Wellness International Network Ltd. v. Sharif has now resolved the issue of consent with respect to matters which can only be decided by Article III Judges. The Bankruptcy Amendments and Federal Judgeship Act of 1984 gave Bankruptcy Judges authority to enter final judgments in bankruptcy cases, proceedings arising in bankruptcy cases and matters arising under the Bankruptcy Code. Congress granted to the Bankruptcy Courts more limited authority over “non-core” proceedings. In those matters, the Bankruptcy Court may “hear and determine” and may “enter appropriate orders” only with the consent of the parties. Without consent, the Bankruptcy Courts are limited to issuing proposed findings of fact and conclusions of law to the District Court which will then rule upon the issue. Justice Sotomayor, who wrote the majority opinion, said “the case presents the question whether Article III Judges allows bankruptcy judges to adjudicate such claims with the parties’ consent.” The Court upon reviewing the Stern, Schor, and Peretz decisions stated further that “we conclude that allowing bankruptcy litigants to waive the right to Article III adjudication of Stern claims does not usurp the constitutional prerogatives of Article III Courts.”
The Supreme Court itself had wrestled with this issue of consent in the past. In the matter of Commodity Futures Trading Comm’n v. Schor, the Court held that the right to have a matter heard before an Article III court was “personal” and “subject to waiver”. In the matter of Gomez v. United States, the Supreme Court held that a Magistrate Judge was not permitted to supervise voir dire in felony trials without the consent of the defendant. In the matter of Peretz v. United States, although, the Court held that “allowing a Magistrate Judge to supervise jury selection,” with consent “does not violate Article III”.
Wellness International Network Ltd. v. Sharif has now resolved the issue of consent with respect to matters which can only be decided by Article III Judges. The Bankruptcy Amendments and Federal Judgeship Act of 1984 gave Bankruptcy Judges authority to enter final judgments in bankruptcy cases, proceedings arising in bankruptcy cases and matters arising under the Bankruptcy Code. Congress granted to the Bankruptcy Courts more limited authority over “non-core” proceedings. In those matters, the Bankruptcy Court may “hear and determine” and may “enter appropriate orders” only with the consent of the parties. Without consent, the Bankruptcy Courts are limited to issuing proposed findings of fact and conclusions of law to the District Court which will then rule upon the issue. Justice Sotomayor, who wrote the majority opinion, said “the case presents the question whether Article III Judges allows bankruptcy judges to adjudicate such claims with the parties’ consent.” The Court upon reviewing the Stern, Schor, and Peretz decisions stated further that “we conclude that allowing bankruptcy litigants to waive the right to Article III adjudication of Stern claims does not usurp the constitutional prerogatives of Article III Courts.”

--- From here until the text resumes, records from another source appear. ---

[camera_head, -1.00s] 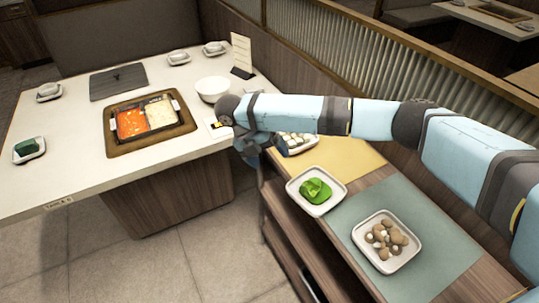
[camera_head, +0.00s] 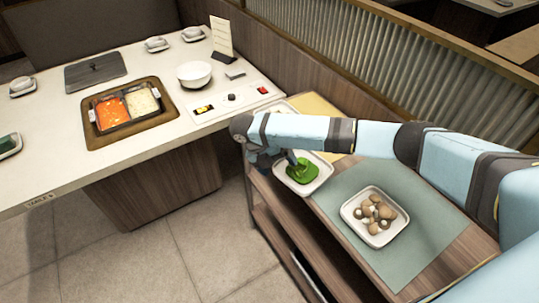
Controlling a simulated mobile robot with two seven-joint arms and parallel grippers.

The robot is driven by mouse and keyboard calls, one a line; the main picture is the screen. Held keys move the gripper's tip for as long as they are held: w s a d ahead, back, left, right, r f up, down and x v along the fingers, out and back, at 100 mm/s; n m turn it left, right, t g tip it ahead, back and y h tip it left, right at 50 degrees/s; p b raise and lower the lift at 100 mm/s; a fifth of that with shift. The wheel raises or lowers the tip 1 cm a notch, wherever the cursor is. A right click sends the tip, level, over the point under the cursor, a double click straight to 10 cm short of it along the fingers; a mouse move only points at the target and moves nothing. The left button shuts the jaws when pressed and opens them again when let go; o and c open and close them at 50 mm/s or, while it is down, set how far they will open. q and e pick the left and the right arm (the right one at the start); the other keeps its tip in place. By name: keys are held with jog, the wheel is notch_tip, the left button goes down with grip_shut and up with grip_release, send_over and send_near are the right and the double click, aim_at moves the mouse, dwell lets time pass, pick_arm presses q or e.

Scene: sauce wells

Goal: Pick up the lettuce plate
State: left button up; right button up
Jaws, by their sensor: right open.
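The lettuce plate is a white square plate (camera_head: 322,180) with green lettuce (camera_head: 302,173) on it. It sits on the side shelf at the right, near the shelf's front edge. My right gripper (camera_head: 292,160) is open, over the left part of the lettuce plate. My right wrist and forearm cover part of the plate's far side. I cannot tell whether the fingers touch the plate or the lettuce. My left gripper is not in view.
A plate of mushrooms (camera_head: 374,216) stands on the green mat (camera_head: 420,215), to the right. Another white plate is partly hidden behind my right arm, by the yellow mat (camera_head: 312,103). The dining table (camera_head: 55,150) holds a two-part pot (camera_head: 127,108) and a white bowl (camera_head: 195,74).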

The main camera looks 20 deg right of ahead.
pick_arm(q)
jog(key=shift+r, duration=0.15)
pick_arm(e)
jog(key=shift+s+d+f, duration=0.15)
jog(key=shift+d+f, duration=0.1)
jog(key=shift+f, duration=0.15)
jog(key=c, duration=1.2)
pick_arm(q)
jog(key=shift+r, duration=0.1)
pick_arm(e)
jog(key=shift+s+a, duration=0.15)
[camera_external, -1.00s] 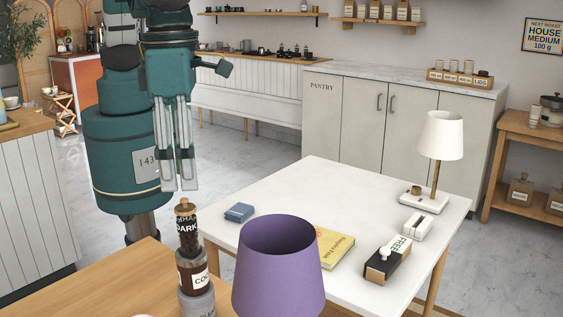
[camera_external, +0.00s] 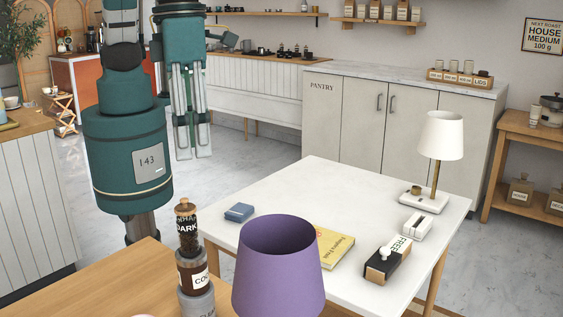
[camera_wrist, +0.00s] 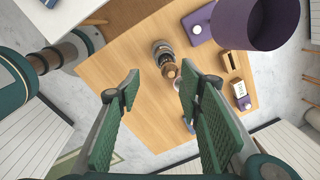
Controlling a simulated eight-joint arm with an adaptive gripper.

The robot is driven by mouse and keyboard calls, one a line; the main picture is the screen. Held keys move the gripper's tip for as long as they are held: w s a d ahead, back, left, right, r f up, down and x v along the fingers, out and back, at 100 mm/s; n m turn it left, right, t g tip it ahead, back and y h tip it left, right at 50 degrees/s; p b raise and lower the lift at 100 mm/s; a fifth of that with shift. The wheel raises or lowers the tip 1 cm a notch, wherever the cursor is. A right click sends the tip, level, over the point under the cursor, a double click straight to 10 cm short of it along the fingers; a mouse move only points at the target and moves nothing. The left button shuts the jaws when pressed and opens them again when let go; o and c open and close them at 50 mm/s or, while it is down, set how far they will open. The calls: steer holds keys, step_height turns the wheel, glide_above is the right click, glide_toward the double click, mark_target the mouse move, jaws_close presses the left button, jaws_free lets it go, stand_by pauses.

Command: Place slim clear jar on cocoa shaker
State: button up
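The slim clear jar (camera_external: 187,235), with dark contents, a "DARK" label and a wooden stopper, stands upright on top of the cocoa shaker (camera_external: 193,272). The shaker is brown with a white label and rests on a grey canister (camera_external: 198,302). The jar appears to touch the shaker and looks roughly centred on it. My gripper (camera_external: 193,155) hangs above and apart from the stack, fingers pointing down. In the wrist view its fingers (camera_wrist: 160,75) are spread with nothing between them. The jar's wooden top (camera_wrist: 169,70) shows below, beyond the fingertips.
A purple lampshade (camera_external: 278,270) stands right of the stack on the wooden counter (camera_external: 130,275).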

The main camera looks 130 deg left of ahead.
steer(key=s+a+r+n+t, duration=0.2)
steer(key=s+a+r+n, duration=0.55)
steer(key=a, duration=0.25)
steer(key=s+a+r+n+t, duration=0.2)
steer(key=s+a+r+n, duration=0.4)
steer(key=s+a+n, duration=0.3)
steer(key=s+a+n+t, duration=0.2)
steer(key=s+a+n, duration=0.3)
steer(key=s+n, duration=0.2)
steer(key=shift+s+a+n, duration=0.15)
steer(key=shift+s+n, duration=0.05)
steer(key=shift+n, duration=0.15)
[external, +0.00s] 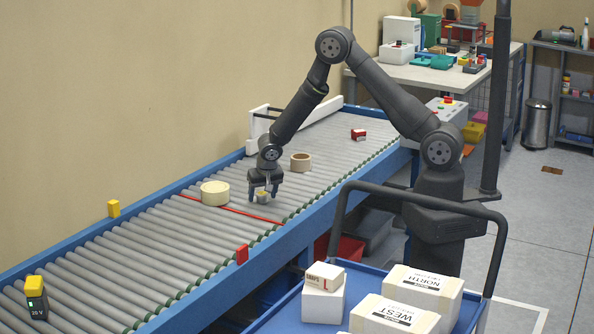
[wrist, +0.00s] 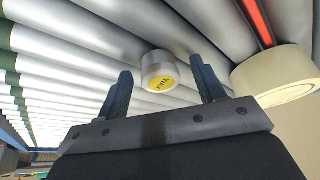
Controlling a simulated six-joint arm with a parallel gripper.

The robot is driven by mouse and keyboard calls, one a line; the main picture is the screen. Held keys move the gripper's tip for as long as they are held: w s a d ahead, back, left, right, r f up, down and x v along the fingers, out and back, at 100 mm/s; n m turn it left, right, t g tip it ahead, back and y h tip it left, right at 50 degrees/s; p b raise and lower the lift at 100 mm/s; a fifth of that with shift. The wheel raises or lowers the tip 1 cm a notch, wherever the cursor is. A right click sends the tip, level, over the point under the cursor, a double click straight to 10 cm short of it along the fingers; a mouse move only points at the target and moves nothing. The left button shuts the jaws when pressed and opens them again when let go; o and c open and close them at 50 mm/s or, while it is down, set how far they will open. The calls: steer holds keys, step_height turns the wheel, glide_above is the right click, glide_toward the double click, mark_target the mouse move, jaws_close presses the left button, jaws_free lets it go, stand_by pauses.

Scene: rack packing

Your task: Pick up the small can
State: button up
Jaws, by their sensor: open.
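The small can (external: 262,197) stands on the grey rollers of the conveyor, just beyond the red line. In the wrist view the small can (wrist: 158,71) has a silvery side and a yellow top with dark lettering. My gripper (external: 264,189) is directly over it, pointing down and open. In the wrist view my gripper's two fingers (wrist: 163,84) are spread apart, with the can in the gap between them near the tips. No contact with either finger shows.
A cream tape roll (external: 215,193) lies left of my gripper; it is close to one finger in the wrist view (wrist: 275,88). A brown tape roll (external: 300,162) and a red-and-white box (external: 358,134) stand farther back. A cart with boxes (external: 400,311) is in front.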

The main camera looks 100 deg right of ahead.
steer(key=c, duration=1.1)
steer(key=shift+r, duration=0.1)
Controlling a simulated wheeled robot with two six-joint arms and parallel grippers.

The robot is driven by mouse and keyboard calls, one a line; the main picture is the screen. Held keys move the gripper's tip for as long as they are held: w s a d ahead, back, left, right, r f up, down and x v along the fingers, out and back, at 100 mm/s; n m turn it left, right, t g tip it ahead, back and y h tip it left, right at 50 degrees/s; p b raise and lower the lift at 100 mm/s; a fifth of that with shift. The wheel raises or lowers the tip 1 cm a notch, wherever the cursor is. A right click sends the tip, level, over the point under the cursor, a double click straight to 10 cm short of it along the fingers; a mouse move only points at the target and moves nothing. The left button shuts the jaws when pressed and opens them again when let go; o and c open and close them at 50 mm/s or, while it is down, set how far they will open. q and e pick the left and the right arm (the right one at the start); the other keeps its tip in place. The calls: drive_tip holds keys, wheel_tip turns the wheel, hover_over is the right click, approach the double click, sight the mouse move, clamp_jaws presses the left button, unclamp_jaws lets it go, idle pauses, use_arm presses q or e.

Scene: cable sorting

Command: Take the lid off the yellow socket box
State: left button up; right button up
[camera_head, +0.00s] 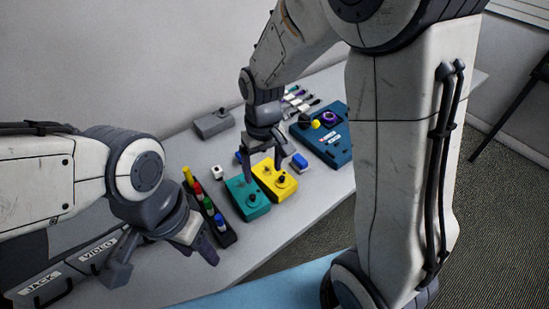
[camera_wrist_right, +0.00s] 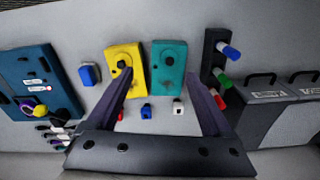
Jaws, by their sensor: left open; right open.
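The yellow socket box (camera_head: 267,183) lies on the grey table beside a teal box (camera_head: 240,206). A black knob (camera_head: 281,181) stands on its yellow top. In the right wrist view the yellow box (camera_wrist_right: 136,86) and its knob (camera_wrist_right: 123,63) lie towards the left finger, and the teal box (camera_wrist_right: 168,88) towards the right finger. My right gripper (camera_head: 264,170) is open and empty above the two boxes, apart from the knob as far as I can tell; it partly hides the yellow box. My left gripper (camera_head: 165,260) is open and empty at the table's near left.
A black rack (camera_head: 228,237) with coloured plugs stands left of the teal box. A dark blue device (camera_head: 333,148), a blue block (camera_head: 299,162), a white cube (camera_head: 215,172) and a grey box (camera_head: 213,124) stand around. Cases labelled JACK and VIDEO (camera_head: 98,247) are near left.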

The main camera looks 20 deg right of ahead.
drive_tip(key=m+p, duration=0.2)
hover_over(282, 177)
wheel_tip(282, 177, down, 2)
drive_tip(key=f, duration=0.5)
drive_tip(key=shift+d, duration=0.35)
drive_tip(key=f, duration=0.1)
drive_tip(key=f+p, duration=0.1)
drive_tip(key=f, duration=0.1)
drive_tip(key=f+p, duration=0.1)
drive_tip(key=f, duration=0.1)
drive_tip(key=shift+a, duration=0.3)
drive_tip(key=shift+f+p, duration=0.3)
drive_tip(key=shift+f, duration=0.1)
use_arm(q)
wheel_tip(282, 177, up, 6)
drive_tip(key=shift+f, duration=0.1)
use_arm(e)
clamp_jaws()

It is interesting to note that Justice Sotomayor recognized that if all bankruptcy cases were to be heard by District Court Judges, there would need to be a substantial increase in the number of Judges. A footnote tells us that between October 2013 and September 2014, 963,739 litigation cases were filed in the bankruptcy courts (with 349 judges), more than double those filed in the district and circuit courts (with a total of 856 judges).
In summary, the Wellness decision determined that Article III permits bankruptcy courts to hear state law claims provided that the parties consent. Further, nothing in 28 U.S.C. 157 requires “express” consent. It merely requires “consent of all parties to the proceeding”. Therefore, consent may be obtained by actions of the parties, which appears to be what happened in the Wellness case. The Court held that “Article III is not violated when the parties knowingly and voluntarily consent to adjudication by a bankruptcy judge”. And, in sum, the Court said “…the cases in which this Court has found a violation of a litigant’s right to an Article III decision maker have involved an objecting defendant forced to litigate involuntarily before a non-Article III court. The Court has never done what Chief Justice Roberts’ dissent would have us do – hold that a litigant who has the right to an Article III court may not waive that right through his consent.”